Мысль Пастернака не равнозначна пушкинским словам о «равнодушной природе» и ее «вечной красе» («Брожу ли я вдоль улиц шумных...»). В элегической рефлексии Пушкина природа, по существу, автономна, отделена от человеческой судьбы, в ее «равнодушии» нет вины перед человеком, она равнодушна именно в качестве «вечной красы», неподвластной тлению. Мысль Пастернака и в моменте драматического напряжения (вторая строфа), и в конечном своем разрешении сопоставима скорее с мыслью Тютчева, даже с комплексом мыслей. Вторая строфа варьирует, в смягченном варианте, трагическую тютчевскую формулу: «И нет в творении творца!

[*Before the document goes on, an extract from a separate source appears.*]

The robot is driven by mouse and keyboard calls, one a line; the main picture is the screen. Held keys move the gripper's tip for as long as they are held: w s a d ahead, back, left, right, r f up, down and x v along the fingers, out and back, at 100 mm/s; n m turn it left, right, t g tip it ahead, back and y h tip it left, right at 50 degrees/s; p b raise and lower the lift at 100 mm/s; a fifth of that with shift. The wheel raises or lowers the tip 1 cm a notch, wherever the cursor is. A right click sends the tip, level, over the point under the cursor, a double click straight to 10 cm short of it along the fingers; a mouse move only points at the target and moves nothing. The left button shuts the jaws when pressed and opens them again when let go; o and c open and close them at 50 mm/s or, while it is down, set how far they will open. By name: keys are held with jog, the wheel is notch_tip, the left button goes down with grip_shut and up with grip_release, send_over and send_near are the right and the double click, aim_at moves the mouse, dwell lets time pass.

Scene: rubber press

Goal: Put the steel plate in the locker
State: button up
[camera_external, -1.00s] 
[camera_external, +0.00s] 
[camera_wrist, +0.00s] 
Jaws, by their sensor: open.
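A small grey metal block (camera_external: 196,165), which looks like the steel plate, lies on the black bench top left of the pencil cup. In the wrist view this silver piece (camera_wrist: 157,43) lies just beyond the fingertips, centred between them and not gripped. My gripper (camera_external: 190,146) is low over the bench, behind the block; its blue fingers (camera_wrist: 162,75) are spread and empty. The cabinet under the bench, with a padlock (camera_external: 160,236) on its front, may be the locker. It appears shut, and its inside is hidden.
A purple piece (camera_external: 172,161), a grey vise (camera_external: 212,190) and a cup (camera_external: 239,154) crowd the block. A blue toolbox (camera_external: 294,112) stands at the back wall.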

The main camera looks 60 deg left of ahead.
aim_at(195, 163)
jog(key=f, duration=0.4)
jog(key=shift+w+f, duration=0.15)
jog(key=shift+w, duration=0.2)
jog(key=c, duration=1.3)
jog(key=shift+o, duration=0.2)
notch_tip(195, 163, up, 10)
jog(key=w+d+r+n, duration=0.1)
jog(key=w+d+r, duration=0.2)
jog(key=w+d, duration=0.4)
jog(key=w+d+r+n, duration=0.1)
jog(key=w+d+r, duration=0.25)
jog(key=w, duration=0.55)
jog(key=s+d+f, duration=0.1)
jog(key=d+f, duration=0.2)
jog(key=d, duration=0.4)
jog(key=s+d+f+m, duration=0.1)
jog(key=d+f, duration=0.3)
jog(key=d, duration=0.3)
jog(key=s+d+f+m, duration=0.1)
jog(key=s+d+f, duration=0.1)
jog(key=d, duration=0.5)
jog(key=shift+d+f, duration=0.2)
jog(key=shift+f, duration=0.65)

И смысла нет в мольбе!» Более того, Пастернак эту формулу детализирует в духе принципа импрессионистических «подробностей», одновременно как бы переосмысливая - в негативном плане - другие известные тютчевские стихи.
У Тютчева:
Не то, что мните вы, природа: Не слепок, не бездушный лик - В ней есть душа, в ней есть свобода, В ней есть любовь, в ней есть язык...
У Пастернака:
...На лугах лица нет,
У прудов нет сердца, бога нет в бору.
Однако концовка стихотворения по внутреннему пафосу созвучна как раз позитивному, утверждающему аспекту тютчевской идеи.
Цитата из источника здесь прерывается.